For me, starting isn’t the hard part. I love starting projects. Finishing them is where I struggle, and having 47,000 going at once probably doesn’t help anything..
So, after giving in to sleep around 1, I started over at 6 something in the morning, and after mentally hemming and hawing about how cozy my bed was for a good while, I got my arse out of it, and headed out to write in the back yard. Not just to write, but to finish a frigging blog post.
It didn’t go smoothly nor easily, but I stuck through the hard part and didn’t give up~ not even when my laptop decided to restart and do updates that took 20 minutes, which was just long enough for my SweetHeart to wake up and have coffee with me and the dogs and baby chickens to start making a racket demanding food and by the time all that happened, all of a sudden, it was after 9, which was when I had planned on starting my other work for today.
I still hadn’t stretched, or walked the dogs, or journaled or looked at my to-do list for the day yet to see how far behind I was.
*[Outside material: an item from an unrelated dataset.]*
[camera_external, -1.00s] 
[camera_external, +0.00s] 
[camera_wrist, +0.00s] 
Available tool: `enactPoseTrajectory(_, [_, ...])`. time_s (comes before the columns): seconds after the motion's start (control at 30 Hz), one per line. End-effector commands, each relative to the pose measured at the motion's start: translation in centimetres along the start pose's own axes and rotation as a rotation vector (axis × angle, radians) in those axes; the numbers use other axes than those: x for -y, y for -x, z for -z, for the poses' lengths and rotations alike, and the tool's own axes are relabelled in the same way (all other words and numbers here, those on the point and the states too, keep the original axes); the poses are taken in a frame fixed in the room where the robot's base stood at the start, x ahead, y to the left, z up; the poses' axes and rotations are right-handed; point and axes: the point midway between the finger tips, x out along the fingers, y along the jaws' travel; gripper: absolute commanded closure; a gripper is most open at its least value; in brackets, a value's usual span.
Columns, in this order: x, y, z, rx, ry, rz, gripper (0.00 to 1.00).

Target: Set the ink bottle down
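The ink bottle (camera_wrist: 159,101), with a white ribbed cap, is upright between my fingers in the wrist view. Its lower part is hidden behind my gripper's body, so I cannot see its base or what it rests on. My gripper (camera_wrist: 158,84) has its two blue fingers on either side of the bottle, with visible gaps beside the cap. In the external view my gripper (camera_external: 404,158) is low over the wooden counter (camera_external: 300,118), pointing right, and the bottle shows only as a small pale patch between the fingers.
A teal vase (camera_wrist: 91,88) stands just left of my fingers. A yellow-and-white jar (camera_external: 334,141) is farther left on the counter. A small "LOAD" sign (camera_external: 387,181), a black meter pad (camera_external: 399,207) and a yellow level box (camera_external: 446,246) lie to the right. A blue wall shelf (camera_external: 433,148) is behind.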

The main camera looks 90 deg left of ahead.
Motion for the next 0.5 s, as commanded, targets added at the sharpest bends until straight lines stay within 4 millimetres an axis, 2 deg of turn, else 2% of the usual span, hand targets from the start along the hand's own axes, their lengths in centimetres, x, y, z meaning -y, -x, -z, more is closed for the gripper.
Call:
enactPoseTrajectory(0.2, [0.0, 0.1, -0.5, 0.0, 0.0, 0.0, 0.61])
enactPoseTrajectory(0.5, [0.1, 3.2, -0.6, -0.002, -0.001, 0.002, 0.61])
Heck, I hadn’t even showered.
But I sat my butt down and wrote.
And I’m proud to say that I finished this post (well, I’m wrapping it up now anyway)
OK, to tell the truth, I actually still got sidetracked a few dozen times and a whole other day of working and family life passed before I got to this point of wrapping this up, but dang it, I got here!
For the most part, the distractions I succumbed to ~ connecting over morning coffee with My Love and making sure my animals wouldn’t die of starvation~ those were actually worth being temporarily sidetracked.
And the other stuff was just life. It happens and you deal with it.
When you find yourself way behind schedule, but finally in eyesight of the finish line, you can choose to be bummed at yourself for getting so far behind, or be glad that you finally got there.
Trust me. Pick option 2.
You may not be Mono Focused Zen Mom either, but we all know it’s the kind of thing that comes from actual practice more than reading about it.
So, for today, let’s practice not wasting time by fretting about lack of it, and instead do something to enjoy what we do have.
How about you? How do you handle trouble with time?